Operating Results Driven by Stronger NIM; Credit Cost Eased

1Q17 pre-provision operating profit (PPOP) grew by 30% yoy, underpinned by: i) a robust 11.5% yoy growth in fund-based income (as NIM rose 10bps yoy to 2.72%, with robust loan growth in Malaysia); and ii) non-interest income, + 32% yoy. Though operating expenses grew in line with business growth, the cost-to-income ratio of 52.6% was in line with management’s guidance of <53%. Meanwhile, 1Q17 impaired loan allowances declined by almost 9% yoy and 44% qoq, with the annualized credit cost at 52bps (1Q16: 64bps; 4Q16: 93bps), bolstered by credit recoveries. Though management reiterated its official credit cost guidance of 60-65bps for 2017E, we believe that emerging tailwinds in the commodity markets will bolster recovery of assets classified as impaired in CIMB’s books.

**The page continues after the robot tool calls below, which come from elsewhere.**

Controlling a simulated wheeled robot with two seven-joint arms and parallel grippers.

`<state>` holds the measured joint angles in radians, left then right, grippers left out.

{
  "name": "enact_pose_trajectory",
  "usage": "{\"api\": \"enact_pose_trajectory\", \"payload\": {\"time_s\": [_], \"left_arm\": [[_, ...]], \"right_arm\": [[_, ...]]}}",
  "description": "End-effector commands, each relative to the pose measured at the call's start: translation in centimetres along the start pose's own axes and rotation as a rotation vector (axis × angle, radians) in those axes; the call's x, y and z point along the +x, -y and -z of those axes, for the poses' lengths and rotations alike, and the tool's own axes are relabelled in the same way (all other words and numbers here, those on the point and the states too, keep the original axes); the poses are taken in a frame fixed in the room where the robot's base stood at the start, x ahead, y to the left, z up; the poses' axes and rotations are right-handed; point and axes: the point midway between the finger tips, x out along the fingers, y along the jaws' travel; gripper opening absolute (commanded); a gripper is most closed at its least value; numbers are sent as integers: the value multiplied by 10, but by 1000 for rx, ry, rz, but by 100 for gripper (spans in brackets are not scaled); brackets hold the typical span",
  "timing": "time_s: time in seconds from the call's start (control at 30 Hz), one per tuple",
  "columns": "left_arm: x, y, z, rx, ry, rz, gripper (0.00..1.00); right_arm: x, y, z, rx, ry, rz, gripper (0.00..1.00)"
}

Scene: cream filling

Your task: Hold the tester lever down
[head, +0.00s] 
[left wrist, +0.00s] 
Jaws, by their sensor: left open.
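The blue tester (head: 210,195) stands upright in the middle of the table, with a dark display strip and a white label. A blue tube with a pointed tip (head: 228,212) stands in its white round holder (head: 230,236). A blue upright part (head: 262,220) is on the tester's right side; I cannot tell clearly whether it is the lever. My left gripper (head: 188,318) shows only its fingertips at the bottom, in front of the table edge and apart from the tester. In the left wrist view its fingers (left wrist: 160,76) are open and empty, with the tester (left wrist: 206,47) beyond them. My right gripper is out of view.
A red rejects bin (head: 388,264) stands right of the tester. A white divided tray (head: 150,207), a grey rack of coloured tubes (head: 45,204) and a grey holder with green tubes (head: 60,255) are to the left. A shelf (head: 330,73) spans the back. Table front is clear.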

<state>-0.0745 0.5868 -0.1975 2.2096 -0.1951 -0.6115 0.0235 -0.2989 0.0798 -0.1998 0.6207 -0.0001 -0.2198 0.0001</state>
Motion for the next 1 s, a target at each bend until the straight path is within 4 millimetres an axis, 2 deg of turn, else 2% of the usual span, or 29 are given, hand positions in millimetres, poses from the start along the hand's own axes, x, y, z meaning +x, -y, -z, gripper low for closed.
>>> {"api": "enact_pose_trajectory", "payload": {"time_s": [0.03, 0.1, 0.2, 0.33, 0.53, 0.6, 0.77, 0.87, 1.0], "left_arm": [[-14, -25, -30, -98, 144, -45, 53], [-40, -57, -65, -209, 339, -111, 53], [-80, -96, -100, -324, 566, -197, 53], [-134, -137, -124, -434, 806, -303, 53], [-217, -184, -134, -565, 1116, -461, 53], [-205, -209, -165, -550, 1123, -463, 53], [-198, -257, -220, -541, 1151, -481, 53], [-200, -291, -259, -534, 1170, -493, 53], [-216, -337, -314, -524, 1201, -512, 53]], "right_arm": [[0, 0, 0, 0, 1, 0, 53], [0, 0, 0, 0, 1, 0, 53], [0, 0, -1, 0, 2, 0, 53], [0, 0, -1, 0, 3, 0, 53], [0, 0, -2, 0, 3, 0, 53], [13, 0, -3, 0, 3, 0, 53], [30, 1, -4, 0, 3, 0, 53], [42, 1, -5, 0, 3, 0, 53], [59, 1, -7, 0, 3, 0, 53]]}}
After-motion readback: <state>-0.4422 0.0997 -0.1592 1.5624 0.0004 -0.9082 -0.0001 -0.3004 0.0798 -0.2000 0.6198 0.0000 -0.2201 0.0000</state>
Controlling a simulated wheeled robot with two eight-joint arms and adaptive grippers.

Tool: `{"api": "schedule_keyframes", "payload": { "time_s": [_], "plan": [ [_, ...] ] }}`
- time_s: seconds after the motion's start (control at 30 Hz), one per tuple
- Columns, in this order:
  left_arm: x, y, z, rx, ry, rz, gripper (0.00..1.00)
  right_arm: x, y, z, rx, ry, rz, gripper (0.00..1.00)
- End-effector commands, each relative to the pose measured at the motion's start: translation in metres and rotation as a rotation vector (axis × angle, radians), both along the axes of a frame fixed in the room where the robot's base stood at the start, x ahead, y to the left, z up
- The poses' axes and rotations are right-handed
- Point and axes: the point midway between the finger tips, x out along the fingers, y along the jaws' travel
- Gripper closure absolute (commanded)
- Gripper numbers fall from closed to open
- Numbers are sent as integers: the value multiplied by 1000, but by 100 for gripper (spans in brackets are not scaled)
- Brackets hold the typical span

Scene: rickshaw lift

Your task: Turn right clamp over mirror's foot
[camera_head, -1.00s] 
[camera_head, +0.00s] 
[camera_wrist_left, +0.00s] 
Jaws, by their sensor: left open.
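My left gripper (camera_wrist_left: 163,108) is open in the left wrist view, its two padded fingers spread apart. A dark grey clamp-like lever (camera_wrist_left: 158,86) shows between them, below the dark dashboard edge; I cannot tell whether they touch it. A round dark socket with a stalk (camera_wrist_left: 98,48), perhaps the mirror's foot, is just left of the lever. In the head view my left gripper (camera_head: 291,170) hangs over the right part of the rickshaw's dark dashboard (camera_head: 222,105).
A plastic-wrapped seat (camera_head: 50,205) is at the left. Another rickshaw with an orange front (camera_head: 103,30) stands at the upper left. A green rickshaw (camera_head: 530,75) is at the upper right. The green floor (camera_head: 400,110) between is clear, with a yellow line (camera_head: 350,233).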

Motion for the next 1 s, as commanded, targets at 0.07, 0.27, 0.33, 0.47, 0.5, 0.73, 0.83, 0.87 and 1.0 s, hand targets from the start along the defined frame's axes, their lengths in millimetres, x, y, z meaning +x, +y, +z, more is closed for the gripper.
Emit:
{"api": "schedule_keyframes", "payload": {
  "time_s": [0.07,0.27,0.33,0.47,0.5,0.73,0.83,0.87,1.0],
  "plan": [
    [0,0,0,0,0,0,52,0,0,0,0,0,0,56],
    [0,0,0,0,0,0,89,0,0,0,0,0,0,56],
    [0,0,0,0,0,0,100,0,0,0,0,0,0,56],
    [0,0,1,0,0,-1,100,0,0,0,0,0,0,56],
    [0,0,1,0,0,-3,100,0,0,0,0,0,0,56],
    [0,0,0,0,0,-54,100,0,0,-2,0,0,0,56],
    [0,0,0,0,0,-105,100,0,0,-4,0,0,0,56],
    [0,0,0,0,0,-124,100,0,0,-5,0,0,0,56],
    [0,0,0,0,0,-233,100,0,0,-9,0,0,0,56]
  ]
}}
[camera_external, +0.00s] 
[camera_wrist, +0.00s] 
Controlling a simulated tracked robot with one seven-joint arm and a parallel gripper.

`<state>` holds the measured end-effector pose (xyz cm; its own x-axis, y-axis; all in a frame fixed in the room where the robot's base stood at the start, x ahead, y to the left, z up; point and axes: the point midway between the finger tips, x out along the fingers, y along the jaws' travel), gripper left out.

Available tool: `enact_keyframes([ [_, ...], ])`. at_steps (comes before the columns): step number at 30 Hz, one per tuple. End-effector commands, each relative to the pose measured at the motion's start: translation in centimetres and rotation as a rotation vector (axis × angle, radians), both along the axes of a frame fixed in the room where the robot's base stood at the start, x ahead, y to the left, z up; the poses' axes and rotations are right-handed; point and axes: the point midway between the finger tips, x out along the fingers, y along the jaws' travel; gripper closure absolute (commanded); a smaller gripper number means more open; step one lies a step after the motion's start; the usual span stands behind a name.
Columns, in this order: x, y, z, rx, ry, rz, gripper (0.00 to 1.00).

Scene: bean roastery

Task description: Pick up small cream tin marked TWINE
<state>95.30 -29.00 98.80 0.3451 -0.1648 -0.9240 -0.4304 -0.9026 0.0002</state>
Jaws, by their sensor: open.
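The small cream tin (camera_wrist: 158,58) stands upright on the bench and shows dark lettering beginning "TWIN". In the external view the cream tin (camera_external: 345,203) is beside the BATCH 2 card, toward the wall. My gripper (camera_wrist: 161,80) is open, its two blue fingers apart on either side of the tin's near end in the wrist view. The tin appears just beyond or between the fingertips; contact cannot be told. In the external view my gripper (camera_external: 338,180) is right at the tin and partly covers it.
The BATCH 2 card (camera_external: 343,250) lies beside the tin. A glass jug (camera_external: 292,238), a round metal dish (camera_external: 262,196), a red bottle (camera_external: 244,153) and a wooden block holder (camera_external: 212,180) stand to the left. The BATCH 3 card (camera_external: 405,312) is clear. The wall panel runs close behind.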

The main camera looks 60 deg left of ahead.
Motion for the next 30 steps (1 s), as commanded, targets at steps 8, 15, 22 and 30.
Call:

Maintain BUY; Higher RM7.00 TP; FY17-19 EPS Forecasts Unchanged

Reiterate BUY on CIMB. As we roll forward our valuation horizon to 2018E, we revise our Price Target to RM7.00 (based on a P/BV multiple of 1.3x and 2018E ROE of 9.6%) from RM6.30 previously (P/B target multiple of 1.2x and 2017E ROE of 10.0%). Our higher target multiple of 1.3x remains below the past five-year average of 1.4x, and is justified by an improving macro outlook, likely further upside from asset quality improvement and cost synergies from the JV with China Galaxy, which reinforce our conviction of much stronger earnings prospects in 2017-19E. Our key earnings assumptions: i) steady NIM above 2.6% (against management’s guidance of a 5-10bps NIM compression to <2.6%); ii) 2017-19E loan growth target of 6-7%; iii) fund-based income growth of 5-6% p.a; and iv) easing credit cost from 74bps in 2016 to 53-56bps 2017-19E.

Downside risks: (i) deterioration in asset quality; ii) more volatility in provisions arising from the adoption of the FRS 9 accounting standard; iii) competitive pressure on rates; iv) NIM compression from wholesale funding pressure and as the bank complies with requirements under the net stable funding ratio (under Basel 3).